### Stated task
Pictures should be excluded; otherwise, copy every entry exactly.

### Available data
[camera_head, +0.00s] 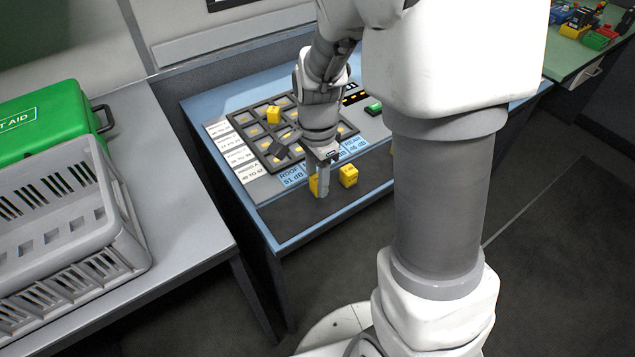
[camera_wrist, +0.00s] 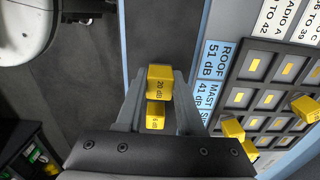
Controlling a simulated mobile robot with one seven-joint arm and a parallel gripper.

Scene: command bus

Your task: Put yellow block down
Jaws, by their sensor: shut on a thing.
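My gripper (camera_head: 321,187) points down over the dark mat at the front of the blue table. In the wrist view, my gripper (camera_wrist: 158,85) is shut on a yellow block (camera_wrist: 160,80) marked 20 dB. In the head view this block (camera_head: 314,186) is partly hidden by a finger. I cannot tell whether it touches the dark mat (camera_head: 285,214). A second yellow block (camera_head: 348,175) stands on the mat just to the right. A smaller-looking yellow block (camera_wrist: 155,116), with a marking that is hard to read, shows between the fingers in the wrist view.
A panel of square slots (camera_head: 250,130) lies behind the mat, with a yellow block (camera_head: 273,115) standing on it. Labels (camera_head: 292,177) line its front edge. A grey crate (camera_head: 75,215) and a green first aid box (camera_head: 45,120) stand on the left bench. Bare mat extends both sides.

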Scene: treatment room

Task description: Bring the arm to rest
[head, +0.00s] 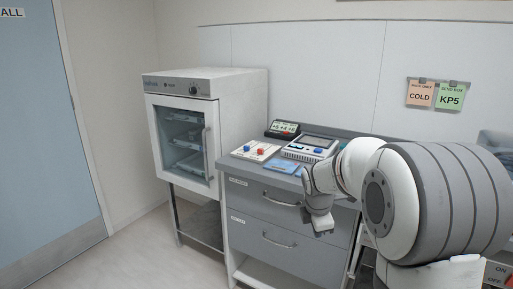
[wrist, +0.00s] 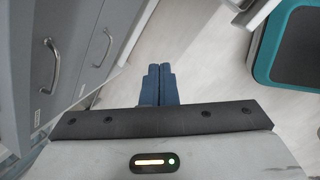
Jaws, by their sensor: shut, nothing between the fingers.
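My gripper is shut and empty in the wrist view (wrist: 159,70), its two blue fingers side by side above the pale floor. In the head view my arm reaches in from the right and folds down in front of the grey drawer cabinet (head: 265,206). The fingertips are not clearly seen in the head view. In the wrist view the cabinet's drawer fronts and handles (wrist: 100,47) lie to the left of the fingers, apart from them.
A glass-door cabinet (head: 183,140) stands left of the drawers. The counter holds a blue-and-white device (head: 309,148), a board with red and blue knobs (head: 254,151) and a small display (head: 283,128). A teal-rimmed dark pad (wrist: 290,50) is at right. The floor (head: 135,250) at left is clear.

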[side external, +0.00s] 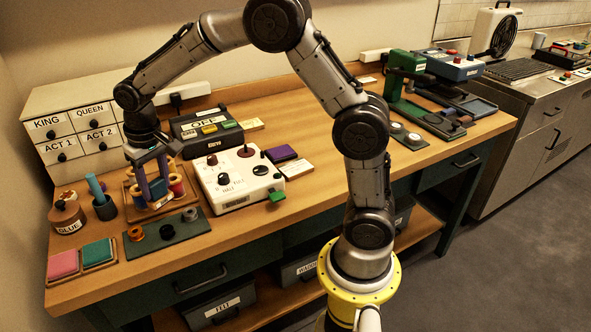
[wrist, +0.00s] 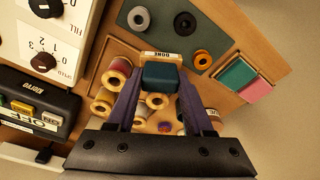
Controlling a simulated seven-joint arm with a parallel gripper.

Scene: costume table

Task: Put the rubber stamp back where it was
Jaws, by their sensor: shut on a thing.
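My gripper (side external: 157,197) points down over the left part of the table and is shut on the rubber stamp. In the wrist view the stamp is a dark teal block (wrist: 160,77) between the fingertips, with a pale label reading DONE at its far edge. In the side view fingers and spools partly cover it, and a white label shows low between the fingers. It is over or close by the wooden spool tray; I cannot tell whether it touches anything. The pink pad (side external: 63,263) and green pad (side external: 98,252) lie at the table's front left corner.
A dark green mat (side external: 163,239) with several bobbins lies in front of the tray. A glue pot (side external: 67,216) and a cup (side external: 104,207) stand to the left. A white control box (side external: 237,181) is close on the right. Drawers (side external: 88,132) stand behind.

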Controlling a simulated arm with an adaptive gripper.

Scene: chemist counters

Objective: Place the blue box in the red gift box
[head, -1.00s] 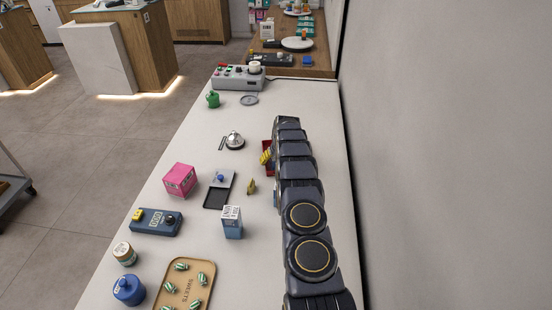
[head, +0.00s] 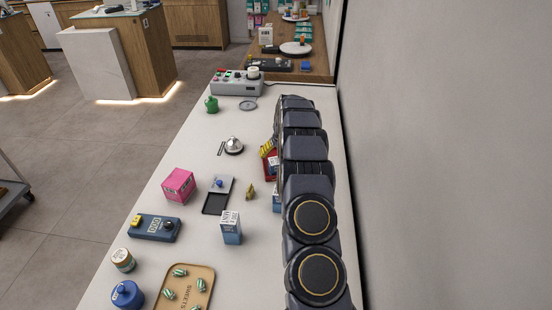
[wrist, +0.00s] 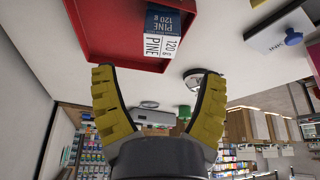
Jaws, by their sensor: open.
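The red gift box (head: 266,171) is partly behind my arm in the head view; its red wall (wrist: 100,45) fills the upper left of the wrist view. A blue box with a white label reading "PINE 120 g" (wrist: 165,32) stands inside it, against the wall, its top showing above the rim. My gripper (wrist: 157,76) has its yellow-padded fingers spread with nothing between them. It is apart from the box, just above the gift box. A similar blue and white box (head: 231,229) stands on the counter nearer the front.
Another blue thing (head: 276,199) peeks out beside my arm, mostly hidden. A pink box (head: 178,185), a black tray (head: 215,203), a small yellow item (head: 250,192) and a bell (head: 234,146) stand on the counter. The wall (head: 440,160) runs close along the right.

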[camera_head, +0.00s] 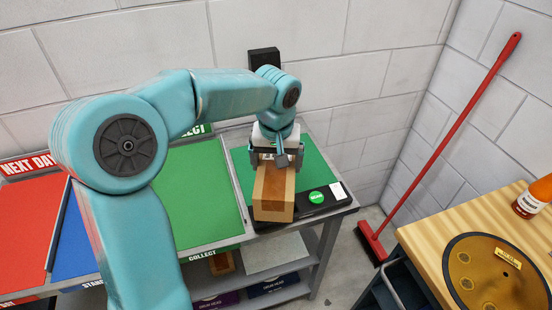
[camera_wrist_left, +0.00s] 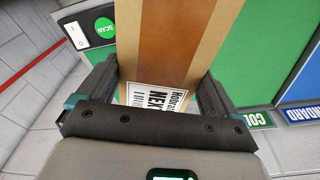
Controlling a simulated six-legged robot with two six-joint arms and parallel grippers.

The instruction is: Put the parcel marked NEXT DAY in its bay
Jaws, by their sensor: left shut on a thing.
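The parcel (camera_head: 273,192) is a long tan cardboard box with a brown stripe along it. My left gripper (camera_head: 277,160) is shut on the parcel's far end, a finger on each side. The parcel is over the dark-framed green scan pad (camera_head: 312,172); I cannot tell whether it touches it. The red bay (camera_head: 32,228), signed NEXT DAY (camera_head: 27,165), is at the far left and looks empty. My right gripper is not in view.
The blue bay (camera_head: 76,245) and green COLLECT bay (camera_head: 195,190) lie between the red bay and the pad, with raised dividers. A round green SCAN button (camera_head: 316,197) sits beside the parcel. A red broom (camera_head: 440,145) and wooden bench (camera_head: 430,235) are at right.

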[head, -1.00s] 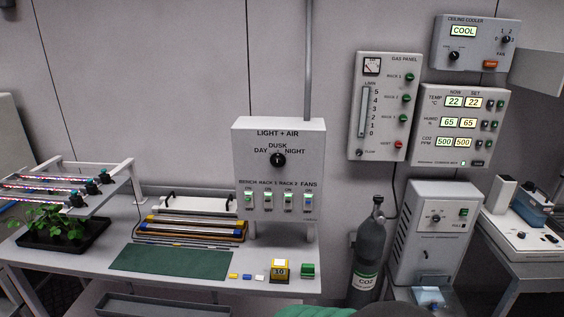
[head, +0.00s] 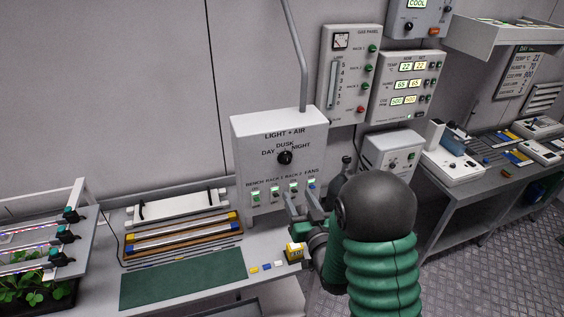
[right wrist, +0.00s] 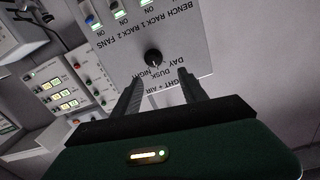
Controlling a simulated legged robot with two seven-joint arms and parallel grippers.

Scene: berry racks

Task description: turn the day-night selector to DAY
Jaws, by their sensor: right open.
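The day-night selector is a round black knob (head: 285,157) on the white LIGHT + AIR panel (head: 250,140), under the labels DAY, DUSK and NIGHT. Its small pale mark appears to point towards DUSK. My right gripper (head: 302,194) is open and empty, below and slightly right of the knob in the head view, in front of the switch row. In the right wrist view the panel appears upside down. The knob (right wrist: 153,58) shows between and beyond the spread fingertips (right wrist: 161,75), apart from them. My left gripper is out of view.
Several lit rocker switches (head: 275,193) sit below the knob, close to my right fingers. A yellow block (head: 294,252) stands on the bench beneath my gripper. A green mat (head: 180,280) and light bars (head: 185,237) lie to the left. The gas panel (head: 347,75) hangs at upper right.

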### Worked answer
[camera_head, +0.00s] 
[camera_wrist, +0.00s] 
Controlling a simulated mobile robot with one seven-joint arm and a parallel gripper.

Scene: command bus

Your task: Put yellow block down
Jaws, by their sensor: shut on a thing.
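My gripper (camera_head: 321,187) points down over the dark mat at the front of the blue table. In the wrist view, my gripper (camera_wrist: 158,85) is shut on a yellow block (camera_wrist: 160,80) marked 20 dB. In the head view this block (camera_head: 314,186) is partly hidden by a finger. I cannot tell whether it touches the dark mat (camera_head: 285,214). A second yellow block (camera_head: 348,175) stands on the mat just to the right. A smaller-looking yellow block (camera_wrist: 155,116), with a marking that is hard to read, shows between the fingers in the wrist view.
A panel of square slots (camera_head: 250,130) lies behind the mat, with a yellow block (camera_head: 273,115) standing on it. Labels (camera_head: 292,177) line its front edge. A grey crate (camera_head: 75,215) and a green first aid box (camera_head: 45,120) stand on the left bench. Bare mat extends both sides.

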Scene: treatment room

Task description: Bring the arm to rest
[head, +0.00s] 
[wrist, +0.00s] 
Jaws, by their sensor: shut, nothing between the fingers.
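My gripper is shut and empty in the wrist view (wrist: 159,70), its two blue fingers side by side above the pale floor. In the head view my arm reaches in from the right and folds down in front of the grey drawer cabinet (head: 265,206). The fingertips are not clearly seen in the head view. In the wrist view the cabinet's drawer fronts and handles (wrist: 100,47) lie to the left of the fingers, apart from them.
A glass-door cabinet (head: 183,140) stands left of the drawers. The counter holds a blue-and-white device (head: 309,148), a board with red and blue knobs (head: 254,151) and a small display (head: 283,128). A teal-rimmed dark pad (wrist: 290,50) is at right. The floor (head: 135,250) at left is clear.

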[side external, +0.00s] 
[wrist, +0.00s] 
Controlling a simulated seven-joint arm with a parallel gripper.

Scene: costume table

Task: Put the rubber stamp back where it was
Jaws, by their sensor: shut on a thing.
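My gripper (side external: 157,197) points down over the left part of the table and is shut on the rubber stamp. In the wrist view the stamp is a dark teal block (wrist: 160,77) between the fingertips, with a pale label reading DONE at its far edge. In the side view fingers and spools partly cover it, and a white label shows low between the fingers. It is over or close by the wooden spool tray; I cannot tell whether it touches anything. The pink pad (side external: 63,263) and green pad (side external: 98,252) lie at the table's front left corner.
A dark green mat (side external: 163,239) with several bobbins lies in front of the tray. A glue pot (side external: 67,216) and a cup (side external: 104,207) stand to the left. A white control box (side external: 237,181) is close on the right. Drawers (side external: 88,132) stand behind.

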Controlling a simulated arm with an adaptive gripper.

Scene: chemist counters

Objective: Place the blue box in the red gift box
[head, -1.00s] 
[head, +0.00s] 
[wrist, +0.00s] 
Jaws, by their sensor: open.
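The red gift box (head: 266,171) is partly behind my arm in the head view; its red wall (wrist: 100,45) fills the upper left of the wrist view. A blue box with a white label reading "PINE 120 g" (wrist: 165,32) stands inside it, against the wall, its top showing above the rim. My gripper (wrist: 157,76) has its yellow-padded fingers spread with nothing between them. It is apart from the box, just above the gift box. A similar blue and white box (head: 231,229) stands on the counter nearer the front.
Another blue thing (head: 276,199) peeks out beside my arm, mostly hidden. A pink box (head: 178,185), a black tray (head: 215,203), a small yellow item (head: 250,192) and a bell (head: 234,146) stand on the counter. The wall (head: 440,160) runs close along the right.

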[camera_head, +0.00s] 
[camera_wrist_left, +0.00s] 
Controlling a simulated six-legged robot with two six-joint arms and parallel grippers.

The instruction is: Put the parcel marked NEXT DAY in its bay
Jaws, by their sensor: left shut on a thing.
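The parcel (camera_head: 273,192) is a long tan cardboard box with a brown stripe along it. My left gripper (camera_head: 277,160) is shut on the parcel's far end, a finger on each side. The parcel is over the dark-framed green scan pad (camera_head: 312,172); I cannot tell whether it touches it. The red bay (camera_head: 32,228), signed NEXT DAY (camera_head: 27,165), is at the far left and looks empty. My right gripper is not in view.
The blue bay (camera_head: 76,245) and green COLLECT bay (camera_head: 195,190) lie between the red bay and the pad, with raised dividers. A round green SCAN button (camera_head: 316,197) sits beside the parcel. A red broom (camera_head: 440,145) and wooden bench (camera_head: 430,235) are at right.

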[head, -1.00s] 
[head, +0.00s] 
[right wrist, +0.00s] 
Controlling a simulated legged robot with two seven-joint arms and parallel grippers.

Scene: berry racks

Task description: turn the day-night selector to DAY
Jaws, by their sensor: right open.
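The day-night selector is a round black knob (head: 285,157) on the white LIGHT + AIR panel (head: 250,140), under the labels DAY, DUSK and NIGHT. Its small pale mark appears to point towards DUSK. My right gripper (head: 302,194) is open and empty, below and slightly right of the knob in the head view, in front of the switch row. In the right wrist view the panel appears upside down. The knob (right wrist: 153,58) shows between and beyond the spread fingertips (right wrist: 161,75), apart from them. My left gripper is out of view.
Several lit rocker switches (head: 275,193) sit below the knob, close to my right fingers. A yellow block (head: 294,252) stands on the bench beneath my gripper. A green mat (head: 180,280) and light bars (head: 185,237) lie to the left. The gas panel (head: 347,75) hangs at upper right.

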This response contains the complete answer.